/---

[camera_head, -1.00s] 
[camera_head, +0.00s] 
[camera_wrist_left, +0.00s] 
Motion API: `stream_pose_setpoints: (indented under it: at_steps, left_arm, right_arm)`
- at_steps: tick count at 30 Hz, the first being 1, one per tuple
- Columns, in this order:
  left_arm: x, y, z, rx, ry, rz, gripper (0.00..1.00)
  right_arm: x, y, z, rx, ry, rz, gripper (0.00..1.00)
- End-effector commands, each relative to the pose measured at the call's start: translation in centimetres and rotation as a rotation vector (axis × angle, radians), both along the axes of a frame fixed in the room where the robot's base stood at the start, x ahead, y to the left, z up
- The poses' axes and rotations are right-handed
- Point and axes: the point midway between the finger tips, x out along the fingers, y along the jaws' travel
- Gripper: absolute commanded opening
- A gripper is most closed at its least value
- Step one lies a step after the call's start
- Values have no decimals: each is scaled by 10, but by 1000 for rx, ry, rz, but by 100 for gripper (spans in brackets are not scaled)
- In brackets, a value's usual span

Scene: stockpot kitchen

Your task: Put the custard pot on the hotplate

\---

▶ _TASK DETAILS_
From the line containing "- In brackets, a value's usual span" to the last line of the material, please quote every line exactly and only those.

▶ _FINAL RESULT_
- In brackets, a value's usual span

Scene: stockpot kitchen

Your task: Put the custard pot on the hotplate

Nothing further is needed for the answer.